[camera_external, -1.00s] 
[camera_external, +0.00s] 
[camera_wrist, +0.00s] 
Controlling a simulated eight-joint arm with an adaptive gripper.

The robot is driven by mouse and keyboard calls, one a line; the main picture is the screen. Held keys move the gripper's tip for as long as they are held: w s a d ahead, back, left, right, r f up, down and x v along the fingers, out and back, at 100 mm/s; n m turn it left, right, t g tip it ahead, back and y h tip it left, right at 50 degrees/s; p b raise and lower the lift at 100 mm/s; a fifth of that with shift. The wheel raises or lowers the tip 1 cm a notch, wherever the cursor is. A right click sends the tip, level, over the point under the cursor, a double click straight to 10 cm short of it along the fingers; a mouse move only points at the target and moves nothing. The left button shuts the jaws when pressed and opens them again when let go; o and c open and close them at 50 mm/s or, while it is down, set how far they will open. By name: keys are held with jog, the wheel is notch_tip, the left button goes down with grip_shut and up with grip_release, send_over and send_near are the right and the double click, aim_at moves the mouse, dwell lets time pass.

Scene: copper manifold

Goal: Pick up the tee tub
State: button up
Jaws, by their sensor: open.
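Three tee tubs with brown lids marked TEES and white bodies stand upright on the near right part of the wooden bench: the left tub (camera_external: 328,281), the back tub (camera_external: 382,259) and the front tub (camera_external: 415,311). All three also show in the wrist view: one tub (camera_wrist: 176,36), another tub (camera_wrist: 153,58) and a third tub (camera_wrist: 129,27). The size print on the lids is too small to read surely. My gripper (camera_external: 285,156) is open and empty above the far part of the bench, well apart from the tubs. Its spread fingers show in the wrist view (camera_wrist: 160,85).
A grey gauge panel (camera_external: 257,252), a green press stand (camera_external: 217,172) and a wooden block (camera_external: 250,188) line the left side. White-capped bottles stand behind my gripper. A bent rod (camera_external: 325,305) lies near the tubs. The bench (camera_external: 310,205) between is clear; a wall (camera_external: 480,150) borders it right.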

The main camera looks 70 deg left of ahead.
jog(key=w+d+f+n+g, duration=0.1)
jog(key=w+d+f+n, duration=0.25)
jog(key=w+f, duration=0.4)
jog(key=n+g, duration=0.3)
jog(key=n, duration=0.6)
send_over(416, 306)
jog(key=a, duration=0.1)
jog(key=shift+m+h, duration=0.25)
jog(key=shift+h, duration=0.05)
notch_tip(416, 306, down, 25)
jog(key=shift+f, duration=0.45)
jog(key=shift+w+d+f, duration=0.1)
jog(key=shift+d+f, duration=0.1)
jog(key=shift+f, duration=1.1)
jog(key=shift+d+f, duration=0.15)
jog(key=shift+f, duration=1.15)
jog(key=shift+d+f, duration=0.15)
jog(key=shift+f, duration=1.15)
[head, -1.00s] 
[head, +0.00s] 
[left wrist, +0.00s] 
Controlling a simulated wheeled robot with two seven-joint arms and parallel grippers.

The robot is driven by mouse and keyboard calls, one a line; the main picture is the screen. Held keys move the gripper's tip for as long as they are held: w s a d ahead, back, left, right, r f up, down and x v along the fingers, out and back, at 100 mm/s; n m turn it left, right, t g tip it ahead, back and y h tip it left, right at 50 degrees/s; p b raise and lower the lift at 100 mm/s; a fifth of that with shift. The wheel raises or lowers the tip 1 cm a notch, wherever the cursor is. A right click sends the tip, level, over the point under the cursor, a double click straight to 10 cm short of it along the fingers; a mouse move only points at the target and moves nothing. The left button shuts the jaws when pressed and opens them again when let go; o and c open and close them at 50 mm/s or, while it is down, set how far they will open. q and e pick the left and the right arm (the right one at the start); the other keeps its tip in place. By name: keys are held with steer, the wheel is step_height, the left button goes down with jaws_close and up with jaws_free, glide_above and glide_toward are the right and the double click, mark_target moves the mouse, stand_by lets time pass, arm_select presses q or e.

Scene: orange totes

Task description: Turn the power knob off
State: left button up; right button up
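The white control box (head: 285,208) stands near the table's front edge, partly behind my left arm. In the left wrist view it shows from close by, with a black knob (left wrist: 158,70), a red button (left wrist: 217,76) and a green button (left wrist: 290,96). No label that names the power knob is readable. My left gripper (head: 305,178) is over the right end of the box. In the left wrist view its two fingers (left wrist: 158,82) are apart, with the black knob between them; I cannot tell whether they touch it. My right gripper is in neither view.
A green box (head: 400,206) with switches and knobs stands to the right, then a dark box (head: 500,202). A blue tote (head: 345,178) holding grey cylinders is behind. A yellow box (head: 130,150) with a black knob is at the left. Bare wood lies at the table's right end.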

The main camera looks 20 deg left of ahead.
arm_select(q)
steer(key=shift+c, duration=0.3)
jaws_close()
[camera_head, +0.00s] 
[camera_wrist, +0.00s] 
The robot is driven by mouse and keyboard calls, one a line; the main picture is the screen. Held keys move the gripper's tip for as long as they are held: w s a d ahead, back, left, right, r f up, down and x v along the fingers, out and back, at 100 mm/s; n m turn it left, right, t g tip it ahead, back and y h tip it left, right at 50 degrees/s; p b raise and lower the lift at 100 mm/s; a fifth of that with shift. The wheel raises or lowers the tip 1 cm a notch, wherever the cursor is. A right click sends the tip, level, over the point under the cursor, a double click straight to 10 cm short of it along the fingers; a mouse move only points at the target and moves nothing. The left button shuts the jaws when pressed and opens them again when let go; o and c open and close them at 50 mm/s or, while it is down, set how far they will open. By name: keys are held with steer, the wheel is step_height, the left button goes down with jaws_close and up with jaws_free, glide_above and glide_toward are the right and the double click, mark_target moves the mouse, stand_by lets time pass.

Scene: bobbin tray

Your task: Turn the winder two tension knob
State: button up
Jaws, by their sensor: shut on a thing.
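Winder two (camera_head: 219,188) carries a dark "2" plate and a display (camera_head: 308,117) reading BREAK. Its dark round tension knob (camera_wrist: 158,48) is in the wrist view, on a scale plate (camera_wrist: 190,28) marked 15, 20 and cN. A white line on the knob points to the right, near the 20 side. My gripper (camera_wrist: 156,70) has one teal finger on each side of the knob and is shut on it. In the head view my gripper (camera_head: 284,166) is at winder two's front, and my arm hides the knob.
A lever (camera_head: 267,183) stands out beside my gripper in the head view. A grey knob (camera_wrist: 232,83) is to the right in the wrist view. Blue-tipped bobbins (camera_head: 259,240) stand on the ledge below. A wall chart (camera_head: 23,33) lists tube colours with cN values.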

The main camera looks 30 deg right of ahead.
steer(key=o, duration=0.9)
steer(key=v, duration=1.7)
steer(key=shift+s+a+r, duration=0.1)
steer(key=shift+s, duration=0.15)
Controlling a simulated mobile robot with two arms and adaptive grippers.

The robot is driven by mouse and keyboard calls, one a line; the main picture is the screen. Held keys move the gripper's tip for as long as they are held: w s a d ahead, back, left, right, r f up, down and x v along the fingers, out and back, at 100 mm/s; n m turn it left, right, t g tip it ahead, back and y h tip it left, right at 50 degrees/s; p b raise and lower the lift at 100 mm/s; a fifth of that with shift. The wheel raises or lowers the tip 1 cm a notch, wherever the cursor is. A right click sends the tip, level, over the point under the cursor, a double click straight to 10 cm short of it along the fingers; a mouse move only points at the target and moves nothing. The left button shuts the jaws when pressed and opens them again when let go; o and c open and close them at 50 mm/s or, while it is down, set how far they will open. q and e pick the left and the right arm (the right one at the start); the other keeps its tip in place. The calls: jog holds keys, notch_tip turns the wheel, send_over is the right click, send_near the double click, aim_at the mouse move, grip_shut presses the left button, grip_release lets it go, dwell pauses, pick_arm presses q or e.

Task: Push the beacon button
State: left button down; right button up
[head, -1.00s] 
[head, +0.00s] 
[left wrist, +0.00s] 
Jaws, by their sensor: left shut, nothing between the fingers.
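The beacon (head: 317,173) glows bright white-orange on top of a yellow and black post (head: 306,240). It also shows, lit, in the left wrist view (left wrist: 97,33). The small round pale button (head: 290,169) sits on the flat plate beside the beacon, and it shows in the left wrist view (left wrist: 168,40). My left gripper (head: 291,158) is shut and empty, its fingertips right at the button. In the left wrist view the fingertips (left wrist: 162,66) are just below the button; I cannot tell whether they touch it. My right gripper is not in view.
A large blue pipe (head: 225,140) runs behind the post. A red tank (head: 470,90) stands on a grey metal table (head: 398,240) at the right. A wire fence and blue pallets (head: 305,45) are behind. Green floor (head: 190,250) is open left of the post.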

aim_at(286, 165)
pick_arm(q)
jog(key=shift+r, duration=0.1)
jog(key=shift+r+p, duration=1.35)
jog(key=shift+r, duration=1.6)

> [EXERCISE BRIEF]:
Look above and repeat, character for character, the lines from the first one to the line with "Controlling a simulated eight-joint", counting both.

> [SOLUTION FOR THIS TASK]:
[camera_external, -1.00s] 
[camera_external, +0.00s] 
[camera_wrist, +0.00s] 
Controlling a simulated eight-joint arm with an adaptive gripper.

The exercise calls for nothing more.